--- start DATA ---
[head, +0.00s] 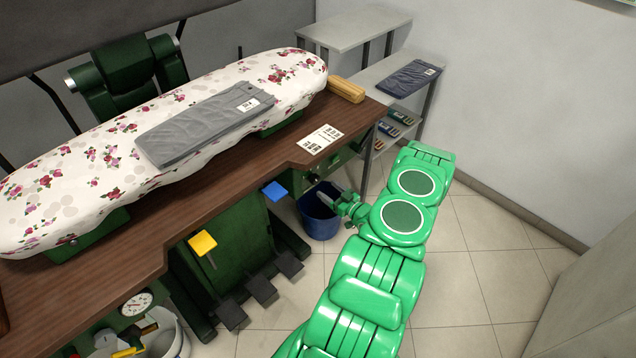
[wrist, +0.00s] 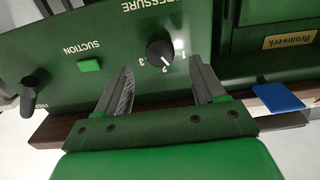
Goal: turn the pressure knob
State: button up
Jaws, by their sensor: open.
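The pressure knob (wrist: 160,49) is a round black knob with a white pointer line, on a green panel (wrist: 50,92). The wrist view shows the panel lettering upside down, with PRESSURE above the knob and the numbers 1, 2 and 3 around it. The pointer aims down and right, near the 2; its exact setting is hard to tell. My gripper (wrist: 161,67) is open, one finger on each side of the knob in the picture. I see no contact, and the depth gap is unclear. In the head view, my gripper (head: 341,204) is by the table's right front.
A green SUCTION button (wrist: 89,65) and a black lever (wrist: 32,92) share the panel. A blue pedal-like tab (head: 275,191) and a yellow tab (head: 203,243) stick out in front. A blue bucket (head: 318,226) stands below. The ironing table (head: 225,225) holds a grey garment (head: 190,130).

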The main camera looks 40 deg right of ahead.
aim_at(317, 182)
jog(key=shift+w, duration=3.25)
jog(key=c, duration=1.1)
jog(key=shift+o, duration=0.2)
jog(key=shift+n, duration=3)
--- end DATA ---
SET TASK >>
Pull out every line from the one with "Goal: turn the pressure knob" to the end of the listing, and output only those.

EXERCISE RESULT >>
Goal: turn the pressure knob
State: button up
Jaws, by their sensor: open.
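The pressure knob (wrist: 160,49) is a round black knob with a white pointer line, on a green panel (wrist: 50,92). The wrist view shows the panel lettering upside down, with PRESSURE above the knob and the numbers 1, 2 and 3 around it. The pointer aims down and right, near the 2; its exact setting is hard to tell. My gripper (wrist: 161,67) is open, one finger on each side of the knob in the picture. I see no contact, and the depth gap is unclear. In the head view, my gripper (head: 341,204) is by the table's right front.
A green SUCTION button (wrist: 89,65) and a black lever (wrist: 32,92) share the panel. A blue pedal-like tab (head: 275,191) and a yellow tab (head: 203,243) stick out in front. A blue bucket (head: 318,226) stands below. The ironing table (head: 225,225) holds a grey garment (head: 190,130).

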The main camera looks 40 deg right of ahead.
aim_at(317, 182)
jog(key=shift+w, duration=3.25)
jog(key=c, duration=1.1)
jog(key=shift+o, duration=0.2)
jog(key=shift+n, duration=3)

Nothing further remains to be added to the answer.